Prompt →
Write out all the lines again, precisely as they stand, but without the images.

____

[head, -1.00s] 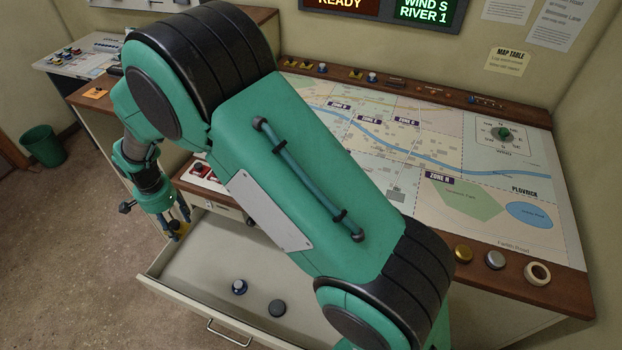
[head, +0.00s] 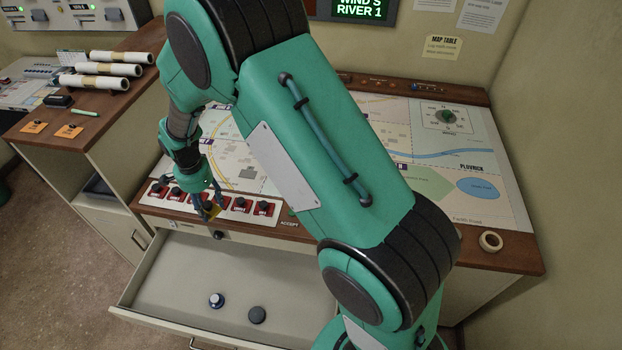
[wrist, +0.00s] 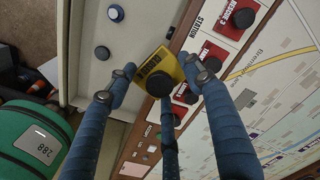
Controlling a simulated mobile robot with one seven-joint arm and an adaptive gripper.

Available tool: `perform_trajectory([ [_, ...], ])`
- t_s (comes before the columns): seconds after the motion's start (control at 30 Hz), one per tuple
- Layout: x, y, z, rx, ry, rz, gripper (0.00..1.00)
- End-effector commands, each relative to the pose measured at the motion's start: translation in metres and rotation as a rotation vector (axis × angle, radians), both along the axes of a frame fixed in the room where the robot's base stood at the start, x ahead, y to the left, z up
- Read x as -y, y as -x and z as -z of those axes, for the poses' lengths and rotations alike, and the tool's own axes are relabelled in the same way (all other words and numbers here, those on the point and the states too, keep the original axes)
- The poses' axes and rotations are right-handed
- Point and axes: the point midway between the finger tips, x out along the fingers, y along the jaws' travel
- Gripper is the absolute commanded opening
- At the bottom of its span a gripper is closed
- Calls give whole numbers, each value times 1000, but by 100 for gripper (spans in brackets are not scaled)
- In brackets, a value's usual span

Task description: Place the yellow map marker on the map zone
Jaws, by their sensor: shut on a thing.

____

Correct answer →
[head, -1.00s] 
[head, +0.00s] 
[wrist, +0.00s] 
Controlling a simulated mobile robot with one seven-joint arm and an adaptive gripper.

Available tool: `perform_trajectory([ [_, ...], ])`
- t_s (comes before the columns): seconds after the motion's start (control at 30 Hz), one per tuple
- Layout: x, y, z, rx, ry, rz, gripper (0.00..1.00)
- End-effector commands, each relative to the pose measured at the motion's start: translation in metres and rotation as a rotation vector (axis × angle, radians), both along the axes of a frame fixed in the room where the robot's base stood at the start, x ahead, y to the left, z up
- Read x as -y, y as -x and z as -z of those axes, for the poses' lengths and rotations alike, and the tool's own axes are relabelled in the same way (all other words and numbers here, those on the point and the states too, keep the original axes)
- The poses' axes and rotations are right-handed
- Point and axes: the point midway between the finger tips, x out along the fingers, y along the jaws' travel
- Gripper is the absolute commanded opening
- At the bottom of its span a gripper is closed
- Calls give whole numbers, each value times 1000, but by 100 for gripper (spans in brackets are not scaled)
- In brackets, a value's usual span

Task description: Place the yellow map marker on the map zone
Jaws, by their sensor: shut on a thing.

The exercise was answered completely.